Dig out tempting tapas bars on old cobbled streets. Watch birds of prey wheeling in plummeting canyons. Dine on freshly caught fish with local wine in small ports. Find your own way to romantic hilltop castles and medieval monasteries nestling in verdant valleys. What you’ll run across on the way will probably be just as enchanting.

Away from the big cities and the holiday costas, Spain rarely fails to surprise and please the eyes, be it with the huddled stone houses and red-tile roofs of ancient villages, a set of rolling wooded hills rising from the plains, or a line of cliffs washed by strong Atlantic surf.

Nowhere in Spain is untouristed, but it’s never hard to get well off the beaten track and make surprising discoveries – especially in the less-travelled north, west and centre of the country.

The northern coast of Galicia, Asturias, Cantabria and the Basque country are sometimes described as “green Spain”, because this is the rainiest part of the country. But in the most popular travel months, from June to September, you have as much chance of sunny days as you have by the Mediterranean. The greenery extends from high inland mountains right down to a coast that is liberally endowed with dramatic capes and curves of sandy beach.

The so-called central plains – the regions of Castilla y León and Castilla-La Mancha – are drier, but are more rolling than flat and even break out into high mountains and deep canyons. Castilla y León (north and west of Madrid) was the heartland of the medieval kingdom of Castile that laid the foundations of the Spanish nation. Its cities and villages are perhaps most quintessentially Spanish of all.

In the west, bordering Portugal, lies Extremadura, a land of more rolling plains, olive groves, oak forests and surprisingly abrupt mountains rising around its edges, along with villages, towns and cities such as Mérida and Cáceres, that still echo the Middle Ages.

It was from here that many Spanish conquistadors hailed, including Francisco Pizarro; moreover cities across the Americas – Albuquerque, Mérida, Medellín – were first founded in Extremadura.

A trip along the remote upper reaches of the Ebro River in Cantabria takes in rural valley scenery and sites from early Christianity in the form of rock-cut churches, some of which date back to the 7th century.

Start with the multi-arched, two-nave Iglesia Rupestre de Santa María de Valverde (if locked, get the key from the house across the road) 40km south of Reinosa, and don’t miss the Centro de Interpretación del Rupestre (+34 94 277 6146; closed Monday, call ahead for weekday visits mid-September to mid-June).

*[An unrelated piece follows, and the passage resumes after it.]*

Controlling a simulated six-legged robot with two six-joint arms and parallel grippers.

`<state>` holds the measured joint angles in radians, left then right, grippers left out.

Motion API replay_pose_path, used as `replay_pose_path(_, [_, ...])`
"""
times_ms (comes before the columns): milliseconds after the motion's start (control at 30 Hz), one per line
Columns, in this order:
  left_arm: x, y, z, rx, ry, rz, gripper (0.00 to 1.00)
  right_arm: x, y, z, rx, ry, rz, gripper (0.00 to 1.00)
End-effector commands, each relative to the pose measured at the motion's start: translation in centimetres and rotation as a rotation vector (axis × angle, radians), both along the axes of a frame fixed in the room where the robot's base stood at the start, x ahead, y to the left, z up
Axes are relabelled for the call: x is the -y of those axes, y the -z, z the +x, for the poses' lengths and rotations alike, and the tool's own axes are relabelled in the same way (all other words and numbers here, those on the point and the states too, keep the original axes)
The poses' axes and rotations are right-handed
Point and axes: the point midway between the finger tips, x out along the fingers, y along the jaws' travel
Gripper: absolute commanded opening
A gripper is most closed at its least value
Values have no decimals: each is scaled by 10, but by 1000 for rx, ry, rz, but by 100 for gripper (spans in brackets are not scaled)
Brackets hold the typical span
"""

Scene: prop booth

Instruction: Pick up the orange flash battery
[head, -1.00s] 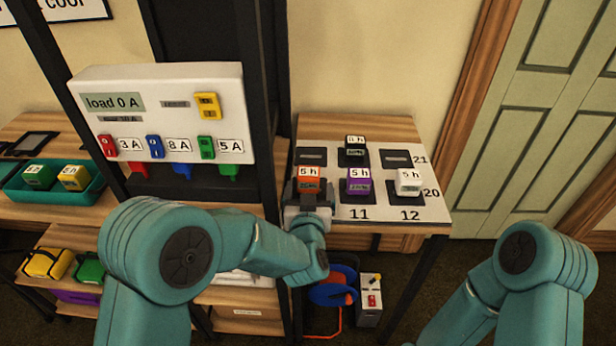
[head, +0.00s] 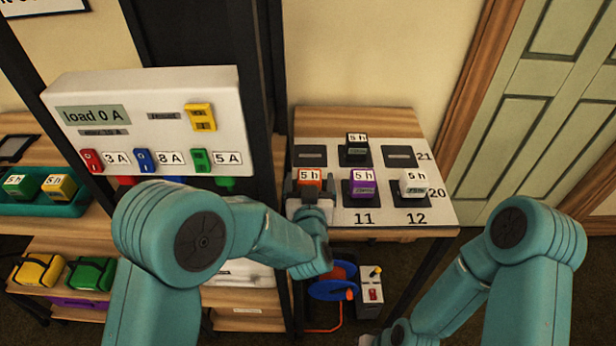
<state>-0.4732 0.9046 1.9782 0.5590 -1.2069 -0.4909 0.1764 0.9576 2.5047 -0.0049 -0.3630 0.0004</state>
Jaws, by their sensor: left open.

Some 30km east, Arroyuelos and Presillas de Bricia both have rock-cut churches. Most exciting of all is the wonderful El Tobazo cave-church, high in the Ebro gorge near Villaescusa del Ebro, which requires a 700m uphill walk past a beautiful waterfall.

Asturias’ Parque Natural de Somiedo, (parquenaturalsomiedo.es) has gorgeous mountains, cute stone villages, and you might even glimpse one of Spain’s 200 brown bears. The Parque Natural Arribes del Duero (patrimonionatural.org), west of Salamanca, has the World-Heritage-listed prehistoric rock carvings of Siega Verde.

Meanwhile, Parque Nacional de las Islas Atlánticas de Galicia (iatlanticas.es) has the Cíes Islands which are ideal for swimming and lolling around on beaches. A 45-minute ferry trip leaves from Vigo between June and September.

Camping is the only option on the islands and you’ll need a permit from the ferry building in Vigo first (mardeons.com; €16/R190). Once there, Camping Islas Cíes (campingislascies.com) has sites from €6.30p/p. The costas may have warmer waters, but for beauty and lack of crowds, you can’t beat the sandy strands on the north coast.

In Cantabria, there’s Playa de Sonabia, beneath high crags on a rock-lined inlet near Oriñón. Watch griffon vultures circle above, then enjoy creative tapas at Somera, nearby in Laredo. Playa de Torimbia near Niembro in Asturias, is a golden crescent bounded by rocky headlands and a bowl of green hills.

 

West of Ribadeo in Galicia, the 1.5km-long Praia As Catedrais is named after awesome rock arches. Head down to Praia do Picón at the foot of the Acantilados de Loiba cliffs. The Semáforo de Bares (hotelsemaforodebares.com) is a former maritime signals station .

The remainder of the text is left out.